In response to the petitioner's motion, the respondents, The Office of the Comptroller, the City of New York, and New York City Department of Correction ("DOC") cross-move to [*2]dismiss the petition, pursuant to Rule 3211(a)(7)[FN1] and Section 7804(f)[FN2] of the C.P.L.R. Respondents contend that the DOC's choice not to hire the petitioner was not arbitrary, capricious, or contrary to law because the relief the petitioner seeks is legally impossible. Respondents argue that Petitioner's petition fails to state a cause of action to which the court may grant relief because Petitioner seeks employment with the DOC using an expired Correction Officer exam number (a passing grade on the Correction Officer exam allows test-takers to become eligible for employment with the DOC as Correction Officers). Respondents assert that appointment from an expired list is a legal impossibility, thus petitioner's petition is moot and the relief request therein must be denied.

In an affidavit in support of respondents' cross motion to dismiss, Martha G. Pierre, Director of Certification of the Department of Citywide Administrative Services ("DCAS") states that DCAS is in charge of administering civil service exams in the City of New York for civil service titles, including the title of Correction Officer. (Pierre Aff., para. 3). In her affidavit, Pierre states that after the administration of a civil service exam, the names of candidates who have passed the exam are compiled into a civil service eligible list that city agencies are obligated to request in order to fill vacant positions. (Pierre Aff., para. 4-5). The petitioner successfully passed a civil service exam for the title of Correction Officer in or about November 2004 under Exam No. 4002 and his name was included in a civil service eligible list established on March 9th, 2005. (Pierre Aff., para. 6-7). In her affidavit, Pierre states that the petitioner's Exam No. 4002 was valid from March 9, 2005 to March 9, 2009, the maximum period allowed under NY Civil Service Law § 56.[FN3] (Pierre Aff., para. 7). However, the letter the petitioner received from the DOC informing him of its decision not to appoint him as a Correction Officer refers to his application for employment under Exam No. 4002 and was dated March 12, 2010, more than a year after the expiration of his eligibility for hire under Exam No. 4002. (Petitioner's Exhibit A).

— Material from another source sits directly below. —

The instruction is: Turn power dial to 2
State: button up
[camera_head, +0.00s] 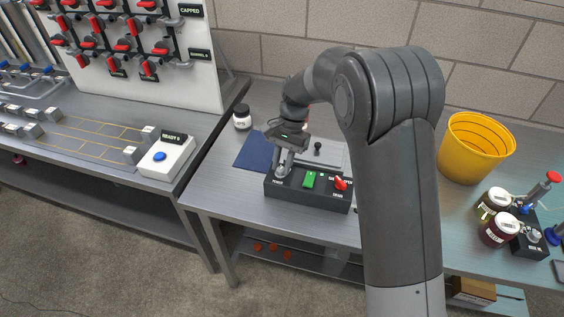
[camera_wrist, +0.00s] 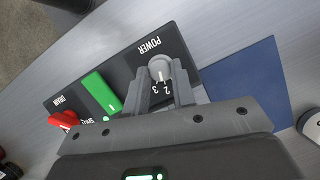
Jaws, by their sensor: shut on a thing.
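The power dial (camera_wrist: 160,66) is a round grey knob under the word POWER on a black control box (camera_head: 308,197). A white mark on the knob faces the digits 2 and 3; I cannot tell exactly which it meets. My gripper (camera_head: 282,171) reaches down to the left end of the box. In the wrist view its two fingers stand on either side of the knob, shut on it. The fingers hide part of the scale. A green switch (camera_wrist: 101,94) and a red knob marked DRAIN (camera_wrist: 64,120) are on the same box.
A dark blue mat (camera_head: 254,151) lies behind the box, with a small white-labelled jar (camera_head: 242,117) behind it. A yellow bucket (camera_head: 478,150) and jars (camera_head: 497,231) stand to the right. Bare bench lies left of the box.

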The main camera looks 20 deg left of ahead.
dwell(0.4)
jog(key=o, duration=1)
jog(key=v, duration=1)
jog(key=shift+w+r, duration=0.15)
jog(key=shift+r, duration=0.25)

Petitioner's assertion that the DOC's decision not to appoint him as a Correction Officer was arbitrary, capricious, and contrary to law, is without merit. Once a civil service eligible list expires, it cannot be revived and an individual whose name appears on an expired eligibility list cannot be appointed to a civil service position on that basis. The Court of Appeals terms appointment to a civil service title from an expired civil service eligible list a "legal impossibility." Cash v. Bates, 301 NY 258, 261; 93 NE2d 835, 836 (1950). Furthermore, in Hancock v. City of New York, the Appellate Division, First Department held "plaintiff, whose name appears on a now-expired civil service list, is no longer entitled to be hired as a correction officer, notwithstanding that he was improperly declared to have been ineligible for the job." [*3]272 AD2d 80, 81; 707 NYS2d 832, 833 (1st Dept. 2000). The Court of Appeals' holding in Hancock is directly on point with respect to the petitioner's claim for relief, appointment to Correction Officer pursuant to an expired eligibility list in which his Exam No. 4002 appears. Pursuant to Court of Appeals' authority, DOC's decision not to appoint the petitioner as a Correction Officer was neither arbitrary, capricious, nor contrary to law, but instead in complete accordance with the Court's rulings.

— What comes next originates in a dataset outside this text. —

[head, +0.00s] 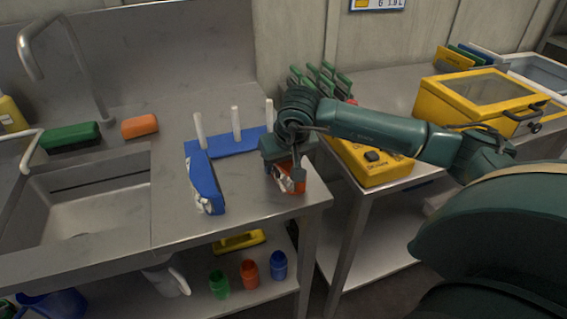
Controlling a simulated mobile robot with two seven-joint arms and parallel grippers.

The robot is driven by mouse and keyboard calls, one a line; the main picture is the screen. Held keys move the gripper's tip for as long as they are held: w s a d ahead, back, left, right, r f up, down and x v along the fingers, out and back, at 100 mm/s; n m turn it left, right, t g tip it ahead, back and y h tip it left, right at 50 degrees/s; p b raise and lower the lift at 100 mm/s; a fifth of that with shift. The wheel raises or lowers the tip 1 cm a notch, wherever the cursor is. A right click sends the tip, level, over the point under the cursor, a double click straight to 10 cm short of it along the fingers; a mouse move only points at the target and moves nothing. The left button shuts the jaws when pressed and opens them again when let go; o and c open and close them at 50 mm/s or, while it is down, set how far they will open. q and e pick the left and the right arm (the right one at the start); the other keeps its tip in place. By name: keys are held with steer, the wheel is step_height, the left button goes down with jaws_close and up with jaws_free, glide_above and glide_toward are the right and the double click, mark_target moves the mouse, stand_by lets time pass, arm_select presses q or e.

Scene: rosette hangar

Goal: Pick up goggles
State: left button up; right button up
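Orange goggles (291,184) with a pale, shiny lens part are at the front right corner of the steel sink counter. My right gripper (286,174) points down over the goggles, and its fingers overlap them in the head view. The gripper hides part of the goggles. I cannot tell whether the fingers are closed on them or whether the goggles touch the counter. My left gripper is not in view.
A blue rack (206,180) with white pegs stands left of the goggles. A yellow device (377,165) and a yellow case (478,103) are on the right table, across a gap. The sink (95,205) is at left. Clear counter lies between sink and rack.

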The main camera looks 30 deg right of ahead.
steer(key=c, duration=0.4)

Furthermore, the petitioner failed to cite any legally authoritative support for his motion and request for relief and despite providing test results for a Correction Officer Exam under Exam No. 8313, he failed to establish a relevant or discernible connection between these results, his eligibility for civil service employment under Exam No. 4002 and the DOC's decision not to appoint him to a Correction Officer position. In her affidavit in support of respondents' cross motion to dismiss, Pierre states that no civil service eligible list resulting from the administration of civil service examination No. 8313 has been established yet, therefore, the list number 289 that the petitioner asserts as corresponding to his Correction Officer exam results under Exam No. 8313 is puzzling at best. (Pierre Aff., para 8). Notwithstanding his passing score under Exam No. 8313, the petitioner is not yet eligible for civil service appointment by the DOC under that exam number, thus his exam results under 8313 should have no weight in these proceedings. Therefore, the petitioner's motion must be denied herein as moot. Petitioner fails to state a cause of action because "a determination by the court will not, as an immediate consequence of the judgment sought, affect the rights or interests of the parties." Crumpley v. Wack, 212 AD2d 299, 303, 629 NYS2d 395, 398 (1st Dept. 1995).

Accordingly, it is hereby

ADJUDGED that the petition is denied and proceeding is dismissed, without costs and disbursements to the respondents The Office of the Comptroller, the City of New York, and New York City Department of Correction.

Dated: June 24, 2010

ENTER:

J.S.C.

Footnotes


Footnote 1: C.P.L.R. § 3211(a)(7) states "a party may move for judgment dismissing one or more causes of action asserted against him on the ground that the pleading fails to state a cause of action."

Footnote 2: C.P.L.R. § 7804(f) states "the respondent may raise an objection in point of law by setting it forth in his answer or by a motion to dismiss the petition, made upon notice within the time allowed for answer."

Footnote 3:NY CLS Civ S § 56(1) specifies that the duration eligibility lists for civil service titles shall not be less than one year and not more than four years.